◆ Stored data:

+===+

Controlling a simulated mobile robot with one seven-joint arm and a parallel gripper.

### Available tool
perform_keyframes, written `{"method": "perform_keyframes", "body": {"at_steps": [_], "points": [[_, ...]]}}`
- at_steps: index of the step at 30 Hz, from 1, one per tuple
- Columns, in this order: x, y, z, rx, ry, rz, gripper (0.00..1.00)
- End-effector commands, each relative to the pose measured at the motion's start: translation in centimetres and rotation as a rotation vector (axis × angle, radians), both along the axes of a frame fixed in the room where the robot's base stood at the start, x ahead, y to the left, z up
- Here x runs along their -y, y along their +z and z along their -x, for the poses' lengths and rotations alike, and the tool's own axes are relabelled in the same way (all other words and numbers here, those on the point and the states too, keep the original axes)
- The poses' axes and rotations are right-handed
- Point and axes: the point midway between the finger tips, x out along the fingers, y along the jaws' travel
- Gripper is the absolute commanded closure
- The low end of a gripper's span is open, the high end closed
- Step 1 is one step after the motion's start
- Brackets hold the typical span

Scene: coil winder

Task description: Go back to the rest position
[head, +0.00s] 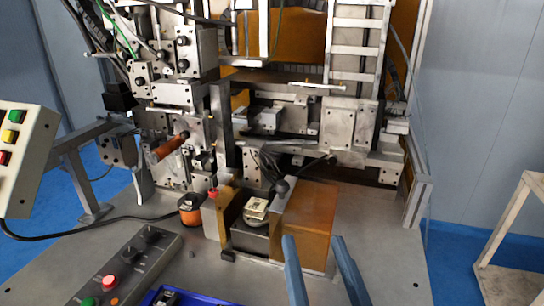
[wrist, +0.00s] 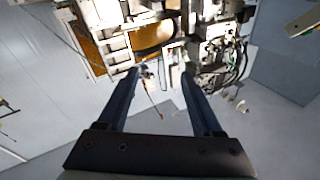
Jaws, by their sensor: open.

+===+

◆ Aim of the task:
Give only the number of lines in the material above that include the word "tool".

◆ Response for this exercise:
2